The exercise >> Reproduce each line of the material precisely.

********

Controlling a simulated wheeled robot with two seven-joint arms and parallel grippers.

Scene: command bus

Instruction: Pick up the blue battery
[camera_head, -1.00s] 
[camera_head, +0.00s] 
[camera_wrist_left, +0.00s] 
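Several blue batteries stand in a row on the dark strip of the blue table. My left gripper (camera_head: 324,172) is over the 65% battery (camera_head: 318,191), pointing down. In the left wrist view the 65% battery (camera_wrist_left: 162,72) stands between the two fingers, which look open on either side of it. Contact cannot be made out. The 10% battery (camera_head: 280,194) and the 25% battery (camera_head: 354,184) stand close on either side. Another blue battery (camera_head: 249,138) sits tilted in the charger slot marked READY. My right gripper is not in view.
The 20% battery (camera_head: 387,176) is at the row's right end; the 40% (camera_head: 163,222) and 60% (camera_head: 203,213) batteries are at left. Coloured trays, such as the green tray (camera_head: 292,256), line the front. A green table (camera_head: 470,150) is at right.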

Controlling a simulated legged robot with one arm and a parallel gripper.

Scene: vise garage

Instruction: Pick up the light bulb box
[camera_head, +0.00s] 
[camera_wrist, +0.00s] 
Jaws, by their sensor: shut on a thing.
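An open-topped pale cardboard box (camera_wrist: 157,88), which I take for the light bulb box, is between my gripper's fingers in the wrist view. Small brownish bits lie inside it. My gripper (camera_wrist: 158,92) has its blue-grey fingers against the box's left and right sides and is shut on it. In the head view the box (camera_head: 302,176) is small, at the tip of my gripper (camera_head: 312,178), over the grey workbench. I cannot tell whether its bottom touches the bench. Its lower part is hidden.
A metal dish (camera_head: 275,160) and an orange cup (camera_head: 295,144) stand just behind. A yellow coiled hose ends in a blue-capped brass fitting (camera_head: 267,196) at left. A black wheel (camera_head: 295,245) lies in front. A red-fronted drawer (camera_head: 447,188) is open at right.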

********

Complete answer >>
Controlling a simulated wheeled robot with two seven-joint arms and parallel grippers.

Scene: command bus

Instruction: Pick up the blue battery
[camera_head, -1.00s] 
[camera_head, +0.00s] 
[camera_wrist_left, +0.00s] 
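Several blue batteries stand in a row on the dark strip of the blue table. My left gripper (camera_head: 324,172) is over the 65% battery (camera_head: 318,191), pointing down. In the left wrist view the 65% battery (camera_wrist_left: 162,72) stands between the two fingers, which look open on either side of it. Contact cannot be made out. The 10% battery (camera_head: 280,194) and the 25% battery (camera_head: 354,184) stand close on either side. Another blue battery (camera_head: 249,138) sits tilted in the charger slot marked READY. My right gripper is not in view.
The 20% battery (camera_head: 387,176) is at the row's right end; the 40% (camera_head: 163,222) and 60% (camera_head: 203,213) batteries are at left. Coloured trays, such as the green tray (camera_head: 292,256), line the front. A green table (camera_head: 470,150) is at right.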

Controlling a simulated legged robot with one arm and a parallel gripper.

Scene: vise garage

Instruction: Pick up the light bulb box
[camera_head, +0.00s] 
[camera_wrist, +0.00s] 
Jaws, by their sensor: shut on a thing.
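An open-topped pale cardboard box (camera_wrist: 157,88), which I take for the light bulb box, is between my gripper's fingers in the wrist view. Small brownish bits lie inside it. My gripper (camera_wrist: 158,92) has its blue-grey fingers against the box's left and right sides and is shut on it. In the head view the box (camera_head: 302,176) is small, at the tip of my gripper (camera_head: 312,178), over the grey workbench. I cannot tell whether its bottom touches the bench. Its lower part is hidden.
A metal dish (camera_head: 275,160) and an orange cup (camera_head: 295,144) stand just behind. A yellow coiled hose ends in a blue-capped brass fitting (camera_head: 267,196) at left. A black wheel (camera_head: 295,245) lies in front. A red-fronted drawer (camera_head: 447,188) is open at right.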

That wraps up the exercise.